■ WORK TO COMPLETE
Without the pictures, print each of the records below exactly as it appears.

[Start MATERIAL FOR THE TASK]

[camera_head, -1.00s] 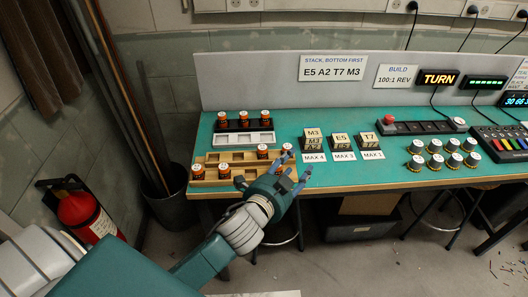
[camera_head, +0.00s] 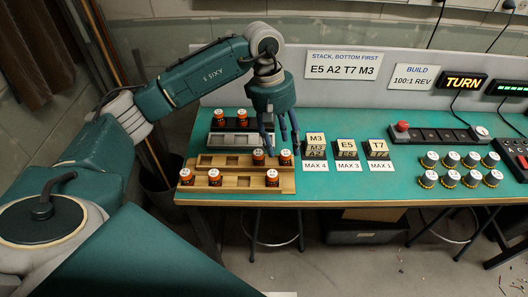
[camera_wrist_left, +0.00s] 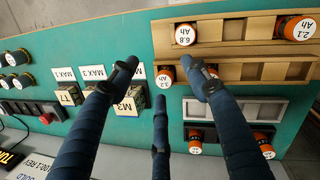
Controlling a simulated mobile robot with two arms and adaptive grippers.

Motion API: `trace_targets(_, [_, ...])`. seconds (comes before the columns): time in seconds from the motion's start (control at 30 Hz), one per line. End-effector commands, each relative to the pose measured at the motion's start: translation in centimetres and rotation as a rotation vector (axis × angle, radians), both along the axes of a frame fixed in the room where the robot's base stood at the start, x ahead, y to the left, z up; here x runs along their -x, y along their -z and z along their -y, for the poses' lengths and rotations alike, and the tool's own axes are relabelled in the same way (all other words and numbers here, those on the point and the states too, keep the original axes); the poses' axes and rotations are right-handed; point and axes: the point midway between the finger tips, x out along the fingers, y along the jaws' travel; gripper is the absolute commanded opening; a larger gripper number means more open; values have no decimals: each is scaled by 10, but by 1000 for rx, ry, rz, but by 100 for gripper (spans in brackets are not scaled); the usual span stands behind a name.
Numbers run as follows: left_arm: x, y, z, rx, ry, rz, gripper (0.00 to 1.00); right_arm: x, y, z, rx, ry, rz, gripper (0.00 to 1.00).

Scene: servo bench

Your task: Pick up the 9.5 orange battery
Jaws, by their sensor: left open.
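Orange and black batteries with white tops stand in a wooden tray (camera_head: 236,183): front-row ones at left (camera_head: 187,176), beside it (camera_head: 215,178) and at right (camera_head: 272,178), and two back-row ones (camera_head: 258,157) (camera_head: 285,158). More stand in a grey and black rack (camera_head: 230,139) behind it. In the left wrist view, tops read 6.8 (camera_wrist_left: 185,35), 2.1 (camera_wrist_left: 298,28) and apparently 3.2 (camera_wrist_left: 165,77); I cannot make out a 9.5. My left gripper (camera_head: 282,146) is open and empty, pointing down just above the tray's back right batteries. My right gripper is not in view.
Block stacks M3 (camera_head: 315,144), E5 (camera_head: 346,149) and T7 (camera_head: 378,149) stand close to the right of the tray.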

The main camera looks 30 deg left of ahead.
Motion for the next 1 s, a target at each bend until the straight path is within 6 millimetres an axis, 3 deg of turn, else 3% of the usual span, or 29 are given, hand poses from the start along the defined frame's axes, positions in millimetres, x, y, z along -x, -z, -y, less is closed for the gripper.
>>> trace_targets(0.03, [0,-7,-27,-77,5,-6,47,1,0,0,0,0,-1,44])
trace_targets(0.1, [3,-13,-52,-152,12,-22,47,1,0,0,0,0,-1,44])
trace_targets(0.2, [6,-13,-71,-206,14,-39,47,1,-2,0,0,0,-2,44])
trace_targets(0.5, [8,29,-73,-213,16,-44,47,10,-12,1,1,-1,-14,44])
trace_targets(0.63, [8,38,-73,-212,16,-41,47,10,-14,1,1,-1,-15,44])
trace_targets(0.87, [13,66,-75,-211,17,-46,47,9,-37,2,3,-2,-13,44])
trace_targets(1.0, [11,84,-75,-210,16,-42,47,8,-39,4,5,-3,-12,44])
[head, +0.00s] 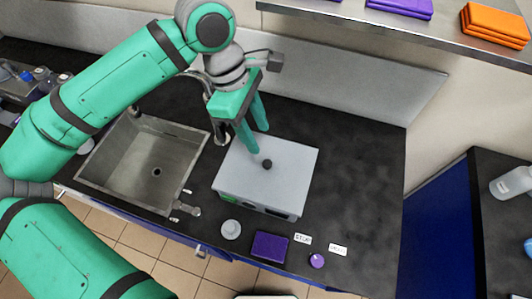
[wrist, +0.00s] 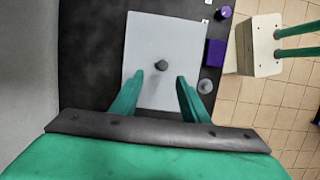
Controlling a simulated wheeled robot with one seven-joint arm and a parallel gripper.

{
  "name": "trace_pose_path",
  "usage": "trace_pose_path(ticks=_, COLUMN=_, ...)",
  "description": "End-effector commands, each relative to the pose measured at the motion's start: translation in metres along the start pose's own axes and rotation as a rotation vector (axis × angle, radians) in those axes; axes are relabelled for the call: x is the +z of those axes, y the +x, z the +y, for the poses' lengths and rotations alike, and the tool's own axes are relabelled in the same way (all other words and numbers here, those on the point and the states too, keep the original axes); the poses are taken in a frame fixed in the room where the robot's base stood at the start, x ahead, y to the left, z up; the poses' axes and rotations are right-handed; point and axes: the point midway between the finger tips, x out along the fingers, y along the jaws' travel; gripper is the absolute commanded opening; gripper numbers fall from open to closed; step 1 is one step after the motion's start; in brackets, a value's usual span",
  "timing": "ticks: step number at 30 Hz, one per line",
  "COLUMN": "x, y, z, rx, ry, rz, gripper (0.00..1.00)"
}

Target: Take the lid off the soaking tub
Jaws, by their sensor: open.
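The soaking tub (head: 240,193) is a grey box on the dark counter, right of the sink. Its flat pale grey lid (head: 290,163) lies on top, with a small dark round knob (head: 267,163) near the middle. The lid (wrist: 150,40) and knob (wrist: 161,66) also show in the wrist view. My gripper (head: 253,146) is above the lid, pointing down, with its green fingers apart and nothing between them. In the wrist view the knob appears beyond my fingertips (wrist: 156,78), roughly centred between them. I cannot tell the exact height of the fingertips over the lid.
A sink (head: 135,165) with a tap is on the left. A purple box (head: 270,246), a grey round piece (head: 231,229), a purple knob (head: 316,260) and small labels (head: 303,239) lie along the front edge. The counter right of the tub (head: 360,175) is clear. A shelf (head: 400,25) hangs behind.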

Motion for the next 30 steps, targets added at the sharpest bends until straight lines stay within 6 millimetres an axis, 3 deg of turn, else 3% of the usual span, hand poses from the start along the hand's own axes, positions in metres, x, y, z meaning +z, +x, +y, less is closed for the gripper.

[End MATERIAL FOR THE TASK]

■ COMPLETED TASK
[camera_head, -1.00s] 
[camera_head, +0.00s] 
[camera_wrist_left, +0.00s] 
Controlling a simulated mobile robot with two arms and adaptive grippers.

Motion API: `trace_targets(_, [_, ...])`. seconds (comes before the columns): time in seconds from the motion's start (control at 30 Hz), one per line. End-effector commands, each relative to the pose measured at the motion's start: translation in centimetres and rotation as a rotation vector (axis × angle, radians), both along the axes of a frame fixed in the room where the robot's base stood at the start, x ahead, y to the left, z up; here x runs along their -x, y along their -z and z along their -y, for the poses' lengths and rotations alike, and the tool's own axes are relabelled in the same way (all other words and numbers here, those on the point and the states too, keep the original axes); the poses' axes and rotations are right-handed; point and axes: the point midway between the finger tips, x out along the fingers, y along the jaws' travel; gripper is the absolute commanded opening; a larger gripper number means more open; values have no decimals: each is scaled by 10, but by 1000 for rx, ry, rz, but by 100 for gripper (spans in brackets are not scaled); the usual span stands behind a name.
Numbers run as follows: left_arm: x, y, z, rx, ry, rz, gripper (0.00 to 1.00); right_arm: x, y, z, rx, ry, rz, gripper (0.00 to 1.00).

Scene: servo bench

Your task: Pick up the 9.5 orange battery
Jaws, by their sensor: left open.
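Orange and black batteries with white tops stand in a wooden tray (camera_head: 236,183): front-row ones at left (camera_head: 187,176), beside it (camera_head: 215,178) and at right (camera_head: 272,178), and two back-row ones (camera_head: 258,157) (camera_head: 285,158). More stand in a grey and black rack (camera_head: 230,139) behind it. In the left wrist view, tops read 6.8 (camera_wrist_left: 185,35), 2.1 (camera_wrist_left: 298,28) and apparently 3.2 (camera_wrist_left: 165,77); I cannot make out a 9.5. My left gripper (camera_head: 282,146) is open and empty, pointing down just above the tray's back right batteries. My right gripper is not in view.
Block stacks M3 (camera_head: 315,144), E5 (camera_head: 346,149) and T7 (camera_head: 378,149) stand close to the right of the tray.

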The main camera looks 30 deg left of ahead.
Motion for the next 1 s, a target at each bend until the straight path is within 6 millimetres an axis, 3 deg of turn, else 3% of the usual span, or 29 are given, hand poses from the start along the defined frame's axes, positions in millimetres, x, y, z along -x, -z, -y, less is closed for the gripper.
>>> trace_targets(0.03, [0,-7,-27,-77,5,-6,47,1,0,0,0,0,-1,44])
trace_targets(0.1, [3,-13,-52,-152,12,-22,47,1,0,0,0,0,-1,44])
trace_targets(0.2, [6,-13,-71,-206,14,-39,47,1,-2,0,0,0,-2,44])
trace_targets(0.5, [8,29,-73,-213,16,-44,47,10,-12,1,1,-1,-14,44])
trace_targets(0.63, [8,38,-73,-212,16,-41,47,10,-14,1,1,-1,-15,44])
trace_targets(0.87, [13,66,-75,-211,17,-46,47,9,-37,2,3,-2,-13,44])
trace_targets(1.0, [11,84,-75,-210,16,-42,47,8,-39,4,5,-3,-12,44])
[head, +0.00s] 
[wrist, +0.00s] 
Controlling a simulated wheeled robot with one seven-joint arm and a parallel gripper.

{
  "name": "trace_pose_path",
  "usage": "trace_pose_path(ticks=_, COLUMN=_, ...)",
  "description": "End-effector commands, each relative to the pose measured at the motion's start: translation in metres along the start pose's own axes and rotation as a rotation vector (axis × angle, radians) in those axes; axes are relabelled for the call: x is the +z of those axes, y the +x, z the +y, for the poses' lengths and rotations alike, and the tool's own axes are relabelled in the same way (all other words and numbers here, those on the point and the states too, keep the original axes); the poses are taken in a frame fixed in the room where the robot's base stood at the start, x ahead, y to the left, z up; the poses' axes and rotations are right-handed; point and axes: the point midway between the finger tips, x out along the fingers, y along the jaws' travel; gripper is the absolute commanded opening; gripper numbers fall from open to closed; step 1 is one step after the motion's start; in brackets, a value's usual span",
  "timing": "ticks: step number at 30 Hz, one per line",
  "COLUMN": "x, y, z, rx, ry, rz, gripper (0.00..1.00)"
}

Target: Take the lid off the soaking tub
Jaws, by their sensor: open.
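The soaking tub (head: 240,193) is a grey box on the dark counter, right of the sink. Its flat pale grey lid (head: 290,163) lies on top, with a small dark round knob (head: 267,163) near the middle. The lid (wrist: 150,40) and knob (wrist: 161,66) also show in the wrist view. My gripper (head: 253,146) is above the lid, pointing down, with its green fingers apart and nothing between them. In the wrist view the knob appears beyond my fingertips (wrist: 156,78), roughly centred between them. I cannot tell the exact height of the fingertips over the lid.
A sink (head: 135,165) with a tap is on the left. A purple box (head: 270,246), a grey round piece (head: 231,229), a purple knob (head: 316,260) and small labels (head: 303,239) lie along the front edge. The counter right of the tub (head: 360,175) is clear. A shelf (head: 400,25) hangs behind.

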Motion for the next 30 steps, targets added at the sharpest bends until straight lines stay within 6 millimetres an axis, 3 deg of turn, else 3% of the usual span, hand poses from the start along the hand's own axes, positions in metres, x, y, z meaning +z, +x, +y, less is closed for the gripper.

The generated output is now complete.